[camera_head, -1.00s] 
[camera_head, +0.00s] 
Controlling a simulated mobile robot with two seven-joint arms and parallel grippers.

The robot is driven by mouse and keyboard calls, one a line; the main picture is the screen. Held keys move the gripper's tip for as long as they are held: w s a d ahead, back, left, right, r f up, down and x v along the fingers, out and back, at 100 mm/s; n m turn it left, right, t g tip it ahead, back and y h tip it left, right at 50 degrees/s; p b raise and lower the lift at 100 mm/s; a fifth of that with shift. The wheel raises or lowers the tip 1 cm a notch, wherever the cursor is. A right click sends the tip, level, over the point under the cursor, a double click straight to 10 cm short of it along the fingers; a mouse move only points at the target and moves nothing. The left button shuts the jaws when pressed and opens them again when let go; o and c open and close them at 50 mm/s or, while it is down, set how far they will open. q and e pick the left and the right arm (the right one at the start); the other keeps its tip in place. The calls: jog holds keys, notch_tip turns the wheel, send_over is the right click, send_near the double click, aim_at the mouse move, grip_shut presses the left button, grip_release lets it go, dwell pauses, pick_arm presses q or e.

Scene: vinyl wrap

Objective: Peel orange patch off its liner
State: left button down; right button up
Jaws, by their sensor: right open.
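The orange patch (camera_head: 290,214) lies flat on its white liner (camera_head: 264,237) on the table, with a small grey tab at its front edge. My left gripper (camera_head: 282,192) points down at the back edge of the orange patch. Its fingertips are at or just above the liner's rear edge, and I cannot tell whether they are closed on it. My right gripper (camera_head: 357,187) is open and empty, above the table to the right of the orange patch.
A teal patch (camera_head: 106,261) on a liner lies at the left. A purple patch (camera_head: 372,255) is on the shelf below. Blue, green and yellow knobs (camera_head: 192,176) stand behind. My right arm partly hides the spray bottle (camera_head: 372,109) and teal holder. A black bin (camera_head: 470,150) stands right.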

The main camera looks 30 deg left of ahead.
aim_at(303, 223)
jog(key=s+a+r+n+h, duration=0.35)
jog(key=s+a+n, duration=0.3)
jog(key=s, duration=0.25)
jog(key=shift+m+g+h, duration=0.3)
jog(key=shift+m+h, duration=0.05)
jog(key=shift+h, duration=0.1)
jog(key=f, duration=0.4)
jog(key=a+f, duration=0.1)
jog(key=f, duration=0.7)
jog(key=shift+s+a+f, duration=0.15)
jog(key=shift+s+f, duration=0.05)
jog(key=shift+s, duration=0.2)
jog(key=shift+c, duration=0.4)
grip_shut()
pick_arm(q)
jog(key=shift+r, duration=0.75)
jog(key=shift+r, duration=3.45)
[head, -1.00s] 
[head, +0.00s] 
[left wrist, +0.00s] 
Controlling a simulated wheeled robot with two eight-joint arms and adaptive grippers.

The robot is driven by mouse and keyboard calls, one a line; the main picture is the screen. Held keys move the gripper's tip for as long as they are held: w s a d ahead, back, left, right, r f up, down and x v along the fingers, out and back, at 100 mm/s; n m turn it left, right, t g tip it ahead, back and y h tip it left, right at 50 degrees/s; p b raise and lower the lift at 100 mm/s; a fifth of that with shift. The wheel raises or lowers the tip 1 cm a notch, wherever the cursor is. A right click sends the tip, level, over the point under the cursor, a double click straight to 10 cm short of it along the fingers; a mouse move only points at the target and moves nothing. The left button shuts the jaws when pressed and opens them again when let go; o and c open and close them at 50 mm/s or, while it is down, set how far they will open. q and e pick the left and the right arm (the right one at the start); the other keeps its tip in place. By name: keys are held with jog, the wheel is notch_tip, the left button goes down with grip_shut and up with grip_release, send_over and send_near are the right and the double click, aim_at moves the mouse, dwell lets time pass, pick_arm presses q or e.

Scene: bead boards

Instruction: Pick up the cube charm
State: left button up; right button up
····················
Objective: Take each line containing the string "State" and copy it out.

Task answer:
State: left button down; right button up
State: left button up; right button up

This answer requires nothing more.